Instructions for the task: Wherever the string "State" appears, copy the whole line.

Records of robot episodes:
┄┄┄┄┄┄┄┄┄┄

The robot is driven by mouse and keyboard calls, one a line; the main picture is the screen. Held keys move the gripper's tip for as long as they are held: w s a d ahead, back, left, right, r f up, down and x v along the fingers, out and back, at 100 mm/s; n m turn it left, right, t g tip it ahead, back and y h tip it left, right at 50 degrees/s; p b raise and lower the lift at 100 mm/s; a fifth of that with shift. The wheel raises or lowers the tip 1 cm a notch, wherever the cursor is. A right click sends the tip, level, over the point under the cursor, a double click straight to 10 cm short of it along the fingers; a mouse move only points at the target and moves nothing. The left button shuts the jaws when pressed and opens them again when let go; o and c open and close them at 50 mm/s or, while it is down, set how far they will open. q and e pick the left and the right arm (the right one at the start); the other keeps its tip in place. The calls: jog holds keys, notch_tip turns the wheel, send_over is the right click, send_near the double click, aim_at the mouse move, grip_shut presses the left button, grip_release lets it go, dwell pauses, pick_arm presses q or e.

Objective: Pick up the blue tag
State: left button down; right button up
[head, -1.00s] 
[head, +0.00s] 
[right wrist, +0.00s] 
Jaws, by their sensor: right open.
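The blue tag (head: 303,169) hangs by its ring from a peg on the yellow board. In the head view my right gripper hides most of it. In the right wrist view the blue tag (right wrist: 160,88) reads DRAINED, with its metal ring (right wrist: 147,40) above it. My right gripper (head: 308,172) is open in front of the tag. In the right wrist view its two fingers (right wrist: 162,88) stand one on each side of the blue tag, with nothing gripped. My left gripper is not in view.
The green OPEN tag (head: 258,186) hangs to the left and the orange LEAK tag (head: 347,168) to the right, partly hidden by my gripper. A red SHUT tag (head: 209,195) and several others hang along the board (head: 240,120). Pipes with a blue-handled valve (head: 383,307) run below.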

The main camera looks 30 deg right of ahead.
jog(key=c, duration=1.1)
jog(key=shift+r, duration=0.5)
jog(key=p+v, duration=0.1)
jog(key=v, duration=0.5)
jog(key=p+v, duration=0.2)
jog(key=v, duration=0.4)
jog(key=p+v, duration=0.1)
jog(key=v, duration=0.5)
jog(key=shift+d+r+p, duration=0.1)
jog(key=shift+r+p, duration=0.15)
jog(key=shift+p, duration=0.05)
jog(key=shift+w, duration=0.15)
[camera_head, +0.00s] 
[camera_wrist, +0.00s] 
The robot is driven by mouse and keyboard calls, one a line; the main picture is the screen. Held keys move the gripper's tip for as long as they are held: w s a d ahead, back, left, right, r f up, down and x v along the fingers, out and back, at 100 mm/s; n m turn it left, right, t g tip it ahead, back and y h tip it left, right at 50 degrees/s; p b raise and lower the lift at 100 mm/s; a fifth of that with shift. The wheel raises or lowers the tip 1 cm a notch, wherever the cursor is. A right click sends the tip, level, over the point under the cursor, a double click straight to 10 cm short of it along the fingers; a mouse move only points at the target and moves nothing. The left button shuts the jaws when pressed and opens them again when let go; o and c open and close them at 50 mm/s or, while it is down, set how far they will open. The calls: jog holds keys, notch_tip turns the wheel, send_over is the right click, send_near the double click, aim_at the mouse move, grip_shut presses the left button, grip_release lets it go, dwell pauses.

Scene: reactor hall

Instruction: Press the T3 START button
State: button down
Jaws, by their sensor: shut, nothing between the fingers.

┄┄┄┄┄┄┄┄┄┄

Exercise output:
State: left button down; right button up
State: button down

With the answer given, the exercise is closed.